How is "hoarding cash" .... also known as saving .... equivalent to losing value?
The argument was that when there is price inflation, hoarding cash is discouraged because it is losing value. You seem to understand the concept, but misunderstood the statement.
In the financial systems we actually use, it's the opposite - inflation is the reason that savings lose value. This is not a good thing!
This is a bold statement which simply fails economic analysis. When money becomes less available for settling debts, then people who have debts become less able to service them, resulting in more defaults or the requirement for larger amounts of debt which generates more virtual currency. While we teach that saving is good in personal accounting, there is a reason that economists tell politicians that saving isn't particularly good for the economy as a whole. Appropriate amounts of positive inflation encourages people to either make their currency available through purchases or by lending it at lower interest rates.

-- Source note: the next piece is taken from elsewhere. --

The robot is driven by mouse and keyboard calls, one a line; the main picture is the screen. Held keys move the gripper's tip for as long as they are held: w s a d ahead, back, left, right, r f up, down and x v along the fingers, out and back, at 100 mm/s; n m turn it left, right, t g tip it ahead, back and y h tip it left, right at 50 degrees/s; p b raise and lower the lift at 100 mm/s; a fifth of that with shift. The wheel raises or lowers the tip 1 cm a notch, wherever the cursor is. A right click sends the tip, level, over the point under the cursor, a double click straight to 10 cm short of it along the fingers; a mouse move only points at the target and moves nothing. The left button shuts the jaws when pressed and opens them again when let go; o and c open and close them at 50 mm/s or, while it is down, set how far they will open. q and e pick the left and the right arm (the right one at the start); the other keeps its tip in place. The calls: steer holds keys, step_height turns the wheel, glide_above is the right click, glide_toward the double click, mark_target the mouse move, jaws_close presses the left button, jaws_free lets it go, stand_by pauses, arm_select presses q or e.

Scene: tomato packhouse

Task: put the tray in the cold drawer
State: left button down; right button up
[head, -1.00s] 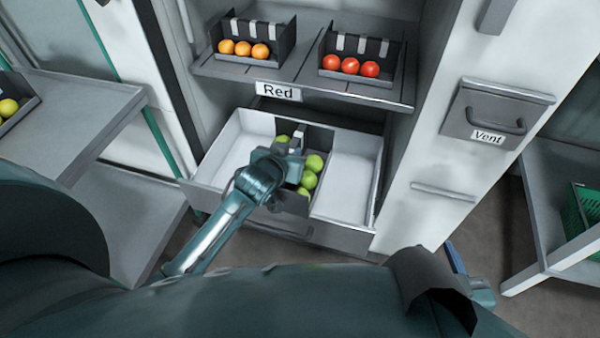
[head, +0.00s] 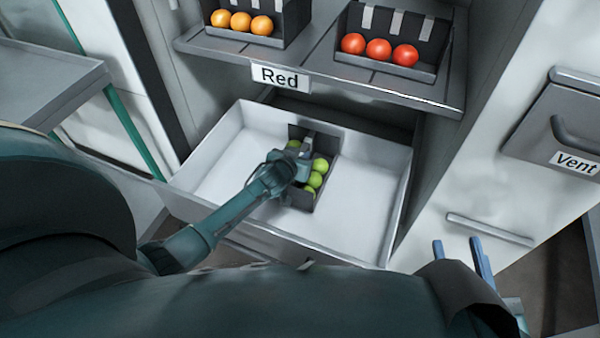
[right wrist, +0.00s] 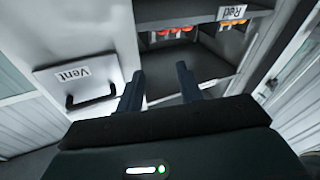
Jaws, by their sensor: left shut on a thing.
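A dark tray (head: 299,199) with several green tomatoes is inside the open white drawer (head: 358,225) of the cabinet in the head view. My left gripper (head: 300,158) is shut on the tray and partly covers it. I cannot tell if the tray's underside touches the drawer floor. My right gripper (head: 466,258) is open and empty, right of the drawer. In the right wrist view its two blue fingers (right wrist: 160,82) stand apart in front of the cabinet.
A shelf (head: 310,75) labelled Red overhangs the drawer's back, carrying trays of orange (head: 240,22) and red tomatoes (head: 380,50). A Vent panel (head: 560,130) is on the right. A grey table (head: 45,80) stands left. The drawer has bare floor on both sides of the tray.

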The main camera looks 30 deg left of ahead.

Deflation encourages hoarding of money and increases the cost of borrowing, which stifles economic growth.
Your cited Minneapolis Fed analysis is laughable. Linear regressions on charts of inflation vs economic growth? Without controls for government interventions during the event? Seriously? This sort of analysis shouldn't even be taken seriously at an undergraduate level, but unfortunately documents like this get produced all the time and get dragged to defend all sorts of preconceived notions.

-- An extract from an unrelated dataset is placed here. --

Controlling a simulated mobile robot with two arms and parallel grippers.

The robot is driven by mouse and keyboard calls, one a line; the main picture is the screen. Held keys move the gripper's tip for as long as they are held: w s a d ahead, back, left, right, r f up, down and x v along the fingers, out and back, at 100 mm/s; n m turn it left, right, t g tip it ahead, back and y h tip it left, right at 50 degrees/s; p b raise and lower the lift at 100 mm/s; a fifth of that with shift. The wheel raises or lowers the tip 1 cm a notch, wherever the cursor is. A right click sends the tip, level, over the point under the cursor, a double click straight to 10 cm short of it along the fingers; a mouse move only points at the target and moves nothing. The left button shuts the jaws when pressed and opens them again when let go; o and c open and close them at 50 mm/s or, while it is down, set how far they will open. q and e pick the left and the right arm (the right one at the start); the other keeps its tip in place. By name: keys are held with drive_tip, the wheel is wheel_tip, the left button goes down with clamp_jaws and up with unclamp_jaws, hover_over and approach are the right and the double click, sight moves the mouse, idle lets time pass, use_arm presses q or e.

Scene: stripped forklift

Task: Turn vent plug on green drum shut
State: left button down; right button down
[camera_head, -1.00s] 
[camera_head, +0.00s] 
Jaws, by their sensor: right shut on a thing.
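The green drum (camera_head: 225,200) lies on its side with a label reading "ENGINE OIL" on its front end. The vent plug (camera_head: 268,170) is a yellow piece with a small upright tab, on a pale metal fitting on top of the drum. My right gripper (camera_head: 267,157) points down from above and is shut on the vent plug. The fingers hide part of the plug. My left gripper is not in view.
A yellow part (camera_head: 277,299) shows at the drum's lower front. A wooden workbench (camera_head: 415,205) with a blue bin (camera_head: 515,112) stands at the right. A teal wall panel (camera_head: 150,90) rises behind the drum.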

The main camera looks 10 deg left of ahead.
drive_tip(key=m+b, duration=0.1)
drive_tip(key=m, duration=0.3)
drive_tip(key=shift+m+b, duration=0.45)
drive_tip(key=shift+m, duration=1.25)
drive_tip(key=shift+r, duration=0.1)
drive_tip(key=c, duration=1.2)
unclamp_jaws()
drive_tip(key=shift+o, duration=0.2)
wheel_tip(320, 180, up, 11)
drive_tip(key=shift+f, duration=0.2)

By the way, Bitcoin is not intended to be deflationary.
How is it not designed to be deflationary? Introduction of new currency is designed to get slower and the presumption is that adoption will increase. When demand for currency outstrips supply, you get price deflation and everything about Bitcoin is intended for this result. Even if we presume that there is zero 'loss' of these, if things go as planned, we see deflation. Deflation leads to hoarding, hoarding leads to deflation and it all results in a bubble. Talk to currency traders and see what they think of a currency which increases eight-fold in less than two years. They will tell you that any position in it is simple gambling; can you force yourself to get off before the music stops?